Note that SOME built-ins exist SPECIFICALLY for the purpose of
letting you override them.  Consider, for example, __import__ -- this
built-in function just exposes the inner mechanics of the import
statement (and friends) to let you get modules from some other
place (e.g., when your program must run off a relational database
rather than off a filesystem).  In other word, it's a rudimentary hook
in a "Template Method" design pattern (it's also occasionally handy
to let you import a module whose name is in a string, without
going to the bother of an 'exec', so it will surely stay for that purpose
even though we now have a shiny brand-new architecture for
import hooks -- but that's another story).  Having a single hook of
global effect has all the usual downsides, of course (which is exactly
why we DO have that new architecture;-): two or more complicated
packages doing import-hooks can't necessarily coexist within the
same Python application program (the only saving grace which let
us live with that simplistic hook for so many years is that importing
from strange places is typically a need of a certain deployment of
an overall application, not of a package -- still, such packages DO
exist, so the previous solution was far from perfect).

Anyway, back to your contention: I do not think that the fact that
the user can, within his functions, choose very debatable names,
such as those which shadow built-ins, is anywhere as powerful,
and therefore as dangerous, as macros.  My own functions using
'sum' will get the built-in one even if yours do weird things with
that same name as a local variable of their own.  The downsides
of shadowing are essentially as follows...

a newbie posts some fragment of his code asking for guidance,
and among other things that fragment has
    for i in range(length(thenumbers)):
        total = total + thenumbers[i]
he will receive many suggestions on how to make it better,
including the ideal one:
    total = sum(thenumbers, total)
But then he tries it out and reports "it breaks" (newbies rarely
are clueful enough to just copy and paste error messages).  And
we all waste lots of time finding out that this is because... the
hapless newbie had named HIS OWN FUNCTION 'sum', so
this was causing runaway recursion.  Having met similar issues
over and over, one starts to warn newbies against shadowing
and get sympathetic with the idea of forbidding it:-).

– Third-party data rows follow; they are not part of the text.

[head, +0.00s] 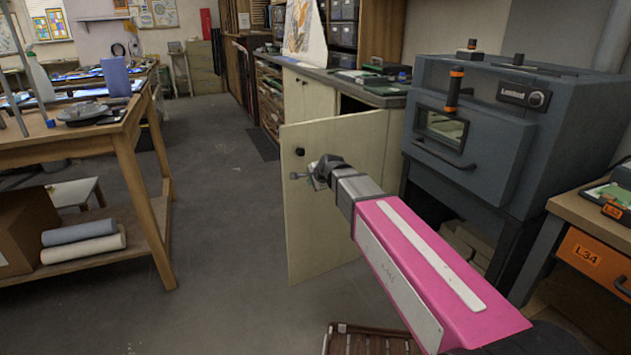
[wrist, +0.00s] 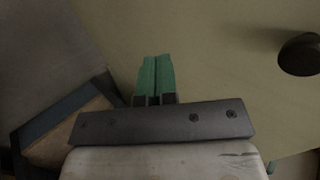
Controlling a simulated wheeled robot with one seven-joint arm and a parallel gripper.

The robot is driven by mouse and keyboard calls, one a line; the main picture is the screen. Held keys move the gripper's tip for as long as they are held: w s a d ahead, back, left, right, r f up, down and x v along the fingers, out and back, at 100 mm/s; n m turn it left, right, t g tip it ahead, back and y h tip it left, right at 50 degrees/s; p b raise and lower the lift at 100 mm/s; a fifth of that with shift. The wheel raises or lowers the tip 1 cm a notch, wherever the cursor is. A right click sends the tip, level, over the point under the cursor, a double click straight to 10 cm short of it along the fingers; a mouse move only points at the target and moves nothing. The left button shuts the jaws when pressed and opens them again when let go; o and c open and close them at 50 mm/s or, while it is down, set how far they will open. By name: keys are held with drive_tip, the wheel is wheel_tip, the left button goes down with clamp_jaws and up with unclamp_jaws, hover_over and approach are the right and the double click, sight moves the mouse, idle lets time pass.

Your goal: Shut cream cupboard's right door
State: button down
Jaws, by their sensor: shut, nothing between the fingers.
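The cream cupboard (head: 309,98) stands against the back right counter. Its right door (head: 335,225) is swung wide open into the aisle, and a dark round knob (head: 299,152) sits near the door's free edge. My gripper (head: 314,174) is in front of the door, close to its upper part, just below and right of the knob. In the wrist view my gripper's green fingers (wrist: 154,75) are together, with the cream door panel (wrist: 215,50) behind them and the knob (wrist: 300,54) to the right. I cannot tell whether the fingertips touch the panel.
A dark grey kiln (head: 480,130) stands just right of the open door. A wooden workbench (head: 135,130) is on the left. A slatted wooden item (head: 370,341) is low at the front. The floor (head: 220,220) between bench and door is clear.

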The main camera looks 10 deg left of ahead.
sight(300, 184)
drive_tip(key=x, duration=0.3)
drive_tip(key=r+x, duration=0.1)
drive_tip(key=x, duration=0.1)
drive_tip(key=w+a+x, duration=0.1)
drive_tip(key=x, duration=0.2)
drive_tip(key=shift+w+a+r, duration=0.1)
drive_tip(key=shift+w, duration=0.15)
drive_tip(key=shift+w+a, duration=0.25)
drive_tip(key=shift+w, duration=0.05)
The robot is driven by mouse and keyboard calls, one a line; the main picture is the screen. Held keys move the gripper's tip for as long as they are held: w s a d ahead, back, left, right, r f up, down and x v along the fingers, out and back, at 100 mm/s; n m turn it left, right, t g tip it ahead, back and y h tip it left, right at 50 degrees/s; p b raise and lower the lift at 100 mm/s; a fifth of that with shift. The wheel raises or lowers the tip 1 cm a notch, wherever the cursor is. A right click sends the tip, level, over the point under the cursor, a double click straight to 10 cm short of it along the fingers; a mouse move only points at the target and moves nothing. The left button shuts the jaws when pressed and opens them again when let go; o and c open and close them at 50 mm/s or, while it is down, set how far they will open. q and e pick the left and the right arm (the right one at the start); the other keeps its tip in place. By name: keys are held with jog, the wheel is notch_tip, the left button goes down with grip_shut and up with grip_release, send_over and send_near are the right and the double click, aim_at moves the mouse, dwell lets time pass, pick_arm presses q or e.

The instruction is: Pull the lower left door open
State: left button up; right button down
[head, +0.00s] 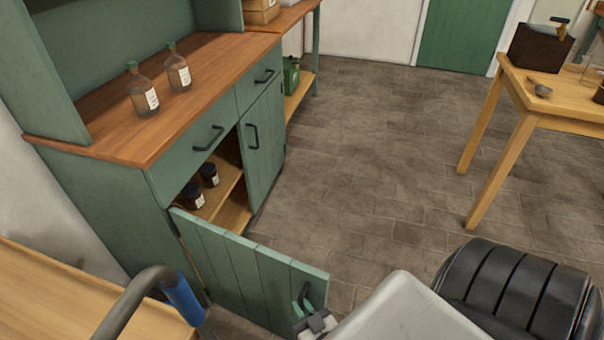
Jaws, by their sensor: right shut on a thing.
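The lower left door (235,262) of the green cabinet (103,217) stands swung wide open, its planked face toward me. Its dark handle (305,292) is near the door's free edge at the lower right. My right gripper (307,307) is at that handle and shut on it; the fingers partly hide the handle. The opened compartment shows a wooden shelf (226,181) with dark labelled jars (193,195) on it. The door hides the lower part of the compartment. My left gripper is not in view.
The lower right door (264,150) and both drawers are shut. Two glass bottles (143,92) stand on the wooden cabinet top. A wooden table (560,100) stands at the right. A wooden surface (80,300) lies at lower left. Open floor (370,170) lies between.

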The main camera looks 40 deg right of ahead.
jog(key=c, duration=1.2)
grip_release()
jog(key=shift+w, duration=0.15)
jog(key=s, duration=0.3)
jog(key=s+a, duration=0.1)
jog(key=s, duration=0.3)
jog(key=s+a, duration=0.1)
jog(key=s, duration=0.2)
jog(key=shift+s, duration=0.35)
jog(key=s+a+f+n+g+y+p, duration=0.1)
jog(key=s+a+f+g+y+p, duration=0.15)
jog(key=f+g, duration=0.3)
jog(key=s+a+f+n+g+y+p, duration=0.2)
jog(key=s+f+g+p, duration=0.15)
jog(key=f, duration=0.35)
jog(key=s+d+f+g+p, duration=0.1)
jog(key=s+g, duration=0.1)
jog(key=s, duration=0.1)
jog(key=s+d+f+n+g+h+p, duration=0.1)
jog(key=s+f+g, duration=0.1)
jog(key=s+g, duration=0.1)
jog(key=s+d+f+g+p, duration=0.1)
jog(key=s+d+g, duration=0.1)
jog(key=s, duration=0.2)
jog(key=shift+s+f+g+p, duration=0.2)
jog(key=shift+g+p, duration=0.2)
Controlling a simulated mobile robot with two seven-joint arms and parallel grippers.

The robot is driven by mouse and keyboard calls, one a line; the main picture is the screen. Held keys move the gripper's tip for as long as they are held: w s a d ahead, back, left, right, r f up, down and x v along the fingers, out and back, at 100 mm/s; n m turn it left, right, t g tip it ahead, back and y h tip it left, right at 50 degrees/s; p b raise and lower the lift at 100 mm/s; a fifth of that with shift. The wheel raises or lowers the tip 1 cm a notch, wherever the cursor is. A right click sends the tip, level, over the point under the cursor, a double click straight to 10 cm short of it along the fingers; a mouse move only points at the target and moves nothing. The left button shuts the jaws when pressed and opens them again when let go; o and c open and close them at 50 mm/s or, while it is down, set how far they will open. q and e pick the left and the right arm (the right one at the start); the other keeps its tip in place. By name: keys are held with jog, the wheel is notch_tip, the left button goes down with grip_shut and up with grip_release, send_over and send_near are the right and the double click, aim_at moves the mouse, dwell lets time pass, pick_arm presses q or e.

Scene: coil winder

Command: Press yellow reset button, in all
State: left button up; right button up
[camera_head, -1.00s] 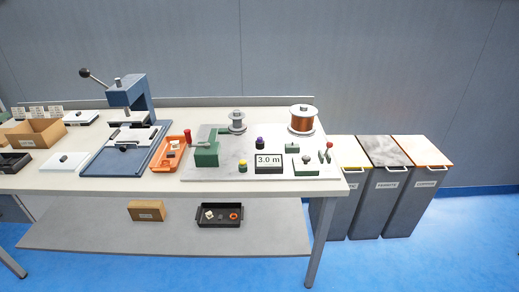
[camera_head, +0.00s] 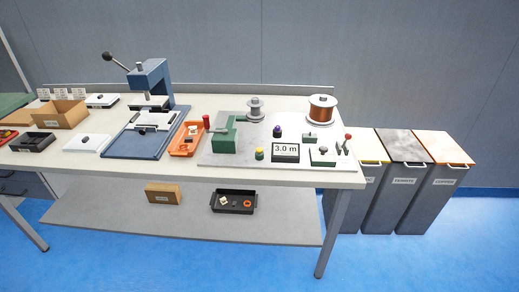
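The yellow reset button (camera_head: 259,153) sits on a small dark green base near the front of the grey winder plate (camera_head: 228,157), on the table's right half. Nothing covers the button. Neither of my grippers is in the head view.
The table (camera_head: 95,169) also holds a blue press (camera_head: 152,83), an orange tray (camera_head: 187,139), a cardboard box (camera_head: 60,115) and a copper spool (camera_head: 321,110). Several grey bins (camera_head: 407,192) stand at the table's right end. The blue floor (camera_head: 180,265) in front is clear.

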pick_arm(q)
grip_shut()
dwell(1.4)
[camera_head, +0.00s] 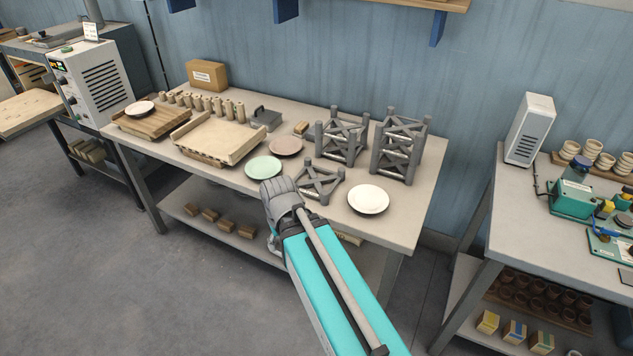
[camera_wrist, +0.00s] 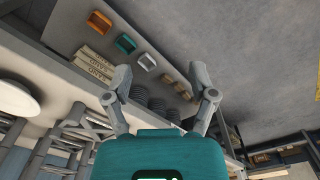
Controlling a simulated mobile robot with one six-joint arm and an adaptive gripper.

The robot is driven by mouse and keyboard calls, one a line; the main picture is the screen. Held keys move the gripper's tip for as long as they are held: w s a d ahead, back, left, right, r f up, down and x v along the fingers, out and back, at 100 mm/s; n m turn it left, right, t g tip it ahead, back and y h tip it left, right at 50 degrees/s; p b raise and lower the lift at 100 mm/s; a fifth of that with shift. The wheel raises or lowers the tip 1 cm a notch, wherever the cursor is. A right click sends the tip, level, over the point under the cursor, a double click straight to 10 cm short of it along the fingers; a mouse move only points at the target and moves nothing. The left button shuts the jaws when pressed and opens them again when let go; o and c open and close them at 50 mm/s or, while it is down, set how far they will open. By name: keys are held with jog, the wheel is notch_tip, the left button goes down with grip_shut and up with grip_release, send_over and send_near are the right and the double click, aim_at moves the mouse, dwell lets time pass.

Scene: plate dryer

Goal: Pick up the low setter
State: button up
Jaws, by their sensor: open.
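The low setter (camera_head: 320,181) is a short grey frame with corner posts and cross-braces. It stands upright near the table's front edge, between a green plate (camera_head: 263,168) and a white plate (camera_head: 368,199), with my arm just in front of it. Two taller grey setters stand behind it, one left (camera_head: 343,140) and one right (camera_head: 401,146). In the wrist view my gripper (camera_wrist: 163,82) is open, with nothing between its fingers. Grey frame parts (camera_wrist: 82,130) show at its left; I cannot tell which setter they belong to.
The table (camera_head: 225,188) also holds a pink plate (camera_head: 286,146), a beige slab (camera_head: 217,138), a wooden board (camera_head: 152,121) and several small cylinders. In the wrist view a lower shelf (camera_wrist: 150,40) carries coloured bins and boxes. A second bench (camera_head: 560,215) stands at the right.

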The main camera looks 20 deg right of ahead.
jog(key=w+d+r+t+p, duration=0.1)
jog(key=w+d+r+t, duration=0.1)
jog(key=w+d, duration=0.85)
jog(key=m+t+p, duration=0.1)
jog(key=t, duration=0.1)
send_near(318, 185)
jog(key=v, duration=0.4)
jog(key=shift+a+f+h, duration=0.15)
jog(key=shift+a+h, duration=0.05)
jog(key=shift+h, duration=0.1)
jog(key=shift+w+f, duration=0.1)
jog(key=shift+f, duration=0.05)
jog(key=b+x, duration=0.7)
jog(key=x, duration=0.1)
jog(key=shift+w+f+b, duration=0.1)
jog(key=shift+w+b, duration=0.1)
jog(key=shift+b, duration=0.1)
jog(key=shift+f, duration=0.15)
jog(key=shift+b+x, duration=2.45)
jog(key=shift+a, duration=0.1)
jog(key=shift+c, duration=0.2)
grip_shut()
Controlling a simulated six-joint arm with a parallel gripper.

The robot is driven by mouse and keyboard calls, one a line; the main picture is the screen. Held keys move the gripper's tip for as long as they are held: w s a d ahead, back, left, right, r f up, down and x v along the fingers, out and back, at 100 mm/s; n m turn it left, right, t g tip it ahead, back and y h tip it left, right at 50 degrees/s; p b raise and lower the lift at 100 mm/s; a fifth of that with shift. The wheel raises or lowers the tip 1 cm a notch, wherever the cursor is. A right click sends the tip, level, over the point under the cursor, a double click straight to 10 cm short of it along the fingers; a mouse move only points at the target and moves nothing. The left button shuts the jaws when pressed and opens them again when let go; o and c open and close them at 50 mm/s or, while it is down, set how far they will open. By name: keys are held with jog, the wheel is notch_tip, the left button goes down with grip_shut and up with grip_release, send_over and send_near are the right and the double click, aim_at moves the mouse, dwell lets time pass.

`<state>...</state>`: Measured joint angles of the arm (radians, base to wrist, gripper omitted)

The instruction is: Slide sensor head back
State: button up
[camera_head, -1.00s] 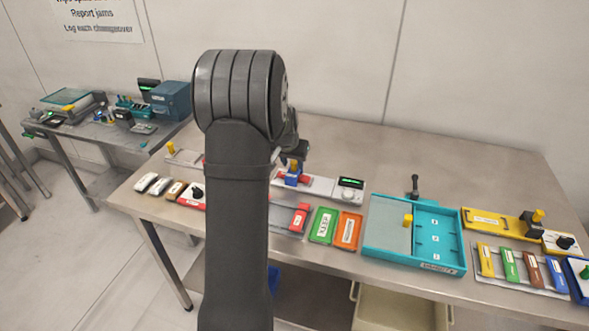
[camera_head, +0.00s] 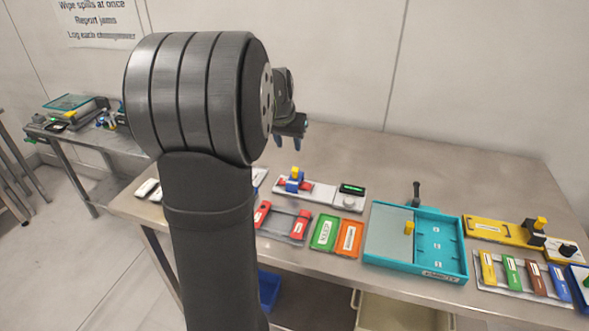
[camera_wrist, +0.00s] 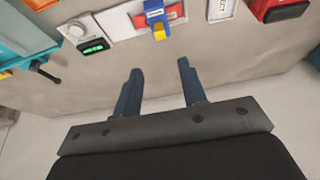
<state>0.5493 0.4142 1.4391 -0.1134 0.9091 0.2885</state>
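The sensor head appears to be the blue block with a yellow knob (camera_head: 294,180), seated on a white rail unit (camera_head: 322,193) with red parts beside it. The wrist view also shows the blue and yellow head (camera_wrist: 157,22) at top centre, over a red part. My gripper (camera_head: 290,143) is up behind and above the rail unit, apart from the head. In the wrist view my gripper (camera_wrist: 160,66) has its two fingers spread with only bare table between them.
A green readout and white knob (camera_head: 351,193) sit at the rail's right end. A teal tray (camera_head: 420,268) with a black lever (camera_head: 416,192) stands to the right, then a yellow fixture (camera_head: 490,227). Green (camera_head: 324,232) and orange (camera_head: 348,237) trays lie in front. The table behind is clear.

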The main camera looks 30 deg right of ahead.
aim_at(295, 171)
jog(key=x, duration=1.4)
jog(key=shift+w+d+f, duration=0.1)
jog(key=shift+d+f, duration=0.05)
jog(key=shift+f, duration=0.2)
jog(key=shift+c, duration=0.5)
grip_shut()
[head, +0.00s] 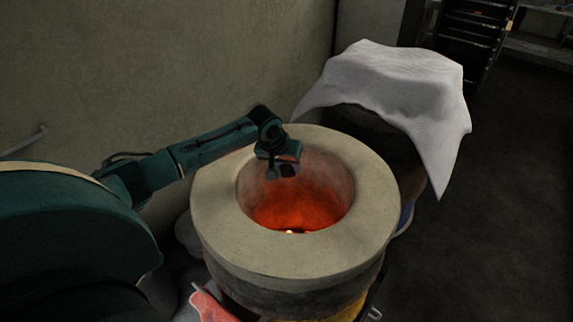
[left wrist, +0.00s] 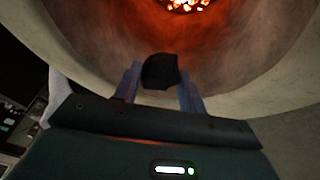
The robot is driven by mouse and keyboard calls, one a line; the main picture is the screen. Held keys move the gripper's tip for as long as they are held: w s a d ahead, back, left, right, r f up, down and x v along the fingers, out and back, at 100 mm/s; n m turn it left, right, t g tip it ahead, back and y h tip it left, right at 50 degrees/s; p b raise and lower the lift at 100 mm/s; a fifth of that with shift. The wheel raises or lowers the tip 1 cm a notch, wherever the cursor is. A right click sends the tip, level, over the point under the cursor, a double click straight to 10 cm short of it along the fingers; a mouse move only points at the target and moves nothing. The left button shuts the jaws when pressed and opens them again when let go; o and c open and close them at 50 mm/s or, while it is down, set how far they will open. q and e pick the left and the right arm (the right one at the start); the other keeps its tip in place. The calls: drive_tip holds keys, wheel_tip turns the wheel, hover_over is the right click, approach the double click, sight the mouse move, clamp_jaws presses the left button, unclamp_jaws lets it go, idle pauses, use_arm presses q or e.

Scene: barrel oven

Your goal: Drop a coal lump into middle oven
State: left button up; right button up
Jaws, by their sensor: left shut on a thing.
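The middle oven (head: 245,248) is a round barrel with a thick pale rim and an open top, glowing red inside. My left gripper (head: 284,171) is over the far left part of its mouth. In the left wrist view my left gripper (left wrist: 160,80) is shut on a dark coal lump (left wrist: 160,71), held between its two fingertips. The oven's inner wall (left wrist: 225,55) lies beyond the lump, with bright embers (left wrist: 187,4) at the bottom. The lump shows only as a dark spot in the head view. My right gripper is not in view.
A second barrel draped with a white cloth (head: 395,85) stands right behind the oven. A plain wall (head: 170,60) runs along the back left. A red object (head: 212,306) lies at the oven's front left foot. Dark floor (head: 500,230) on the right is clear.

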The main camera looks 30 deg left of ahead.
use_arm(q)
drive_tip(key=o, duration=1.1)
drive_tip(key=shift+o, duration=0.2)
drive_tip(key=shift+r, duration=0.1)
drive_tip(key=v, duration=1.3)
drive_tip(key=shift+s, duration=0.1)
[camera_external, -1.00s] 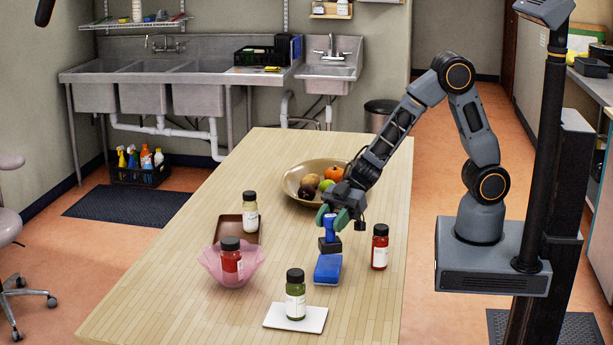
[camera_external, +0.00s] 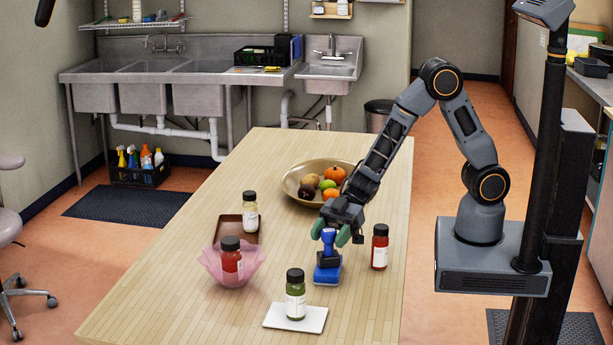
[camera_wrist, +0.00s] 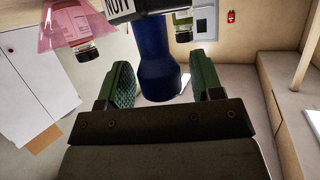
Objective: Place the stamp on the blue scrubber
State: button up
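The stamp (camera_external: 328,242) has a blue handle and a dark base. It stands upright on the blue scrubber (camera_external: 327,276), which lies flat on the wooden table. My gripper (camera_external: 331,232) is just above, with its green fingers spread to either side of the handle. In the wrist view, the blue handle (camera_wrist: 160,65) is between the fingers of my gripper (camera_wrist: 164,88), with gaps showing on both sides. The stamp's base hides part of the scrubber's top.
A red bottle (camera_external: 380,247) stands close to the right of the scrubber. A green bottle (camera_external: 295,295) stands on a white tile (camera_external: 275,318) in front. A pink bowl (camera_external: 209,262) holding a bottle and a brown tray (camera_external: 226,222) are left. A fruit bowl (camera_external: 291,184) is behind.

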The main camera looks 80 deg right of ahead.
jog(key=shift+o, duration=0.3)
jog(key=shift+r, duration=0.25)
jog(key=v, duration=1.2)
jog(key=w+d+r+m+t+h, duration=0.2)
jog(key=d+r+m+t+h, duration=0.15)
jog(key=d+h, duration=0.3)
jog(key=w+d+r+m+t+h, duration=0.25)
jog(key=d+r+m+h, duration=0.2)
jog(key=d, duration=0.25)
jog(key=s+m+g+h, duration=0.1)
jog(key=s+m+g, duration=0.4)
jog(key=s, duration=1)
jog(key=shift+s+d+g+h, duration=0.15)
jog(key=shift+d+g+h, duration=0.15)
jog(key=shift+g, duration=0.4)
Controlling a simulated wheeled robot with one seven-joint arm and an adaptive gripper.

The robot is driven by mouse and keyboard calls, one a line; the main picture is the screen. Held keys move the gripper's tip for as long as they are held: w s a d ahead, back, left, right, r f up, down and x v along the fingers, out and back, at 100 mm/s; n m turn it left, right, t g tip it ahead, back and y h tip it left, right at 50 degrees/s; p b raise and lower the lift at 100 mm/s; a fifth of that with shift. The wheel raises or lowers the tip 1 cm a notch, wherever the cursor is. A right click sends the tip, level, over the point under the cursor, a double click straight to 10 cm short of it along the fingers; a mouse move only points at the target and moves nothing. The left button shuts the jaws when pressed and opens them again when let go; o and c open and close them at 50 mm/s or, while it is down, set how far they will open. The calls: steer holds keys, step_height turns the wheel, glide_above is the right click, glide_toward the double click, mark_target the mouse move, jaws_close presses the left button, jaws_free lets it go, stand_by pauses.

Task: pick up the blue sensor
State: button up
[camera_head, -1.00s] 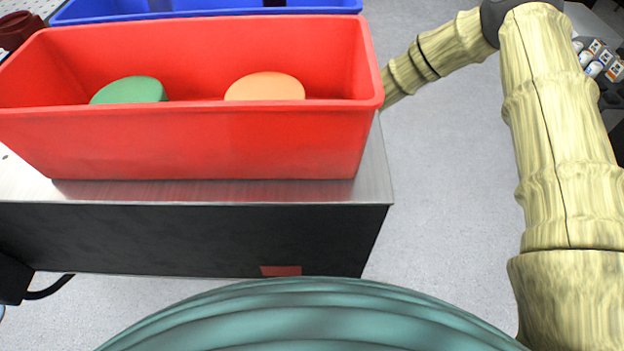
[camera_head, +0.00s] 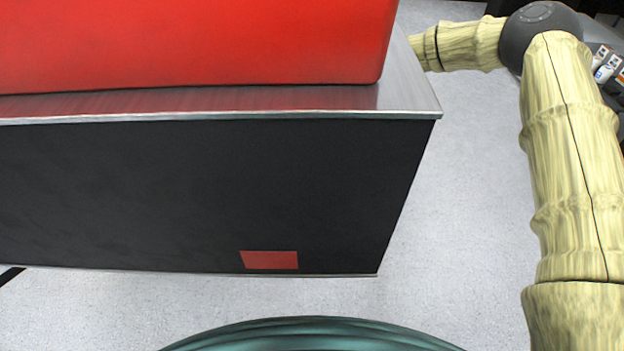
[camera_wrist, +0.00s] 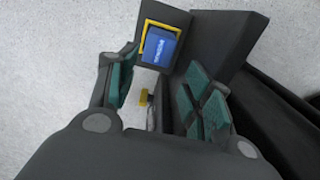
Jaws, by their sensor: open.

That doesn't really compare to an extra feature in the language
that is deliberately designed to let reasonably-clueful users do
their thing, isn't deprecated nor warned against by anybody at
all (with a few isolated voices speaking about "abuse" of macros
in this thread, but still with an appreciation for macros when
_well_ used), and is MEANT to do what newbies _accidentally_
do with shadowing & much more besides;-).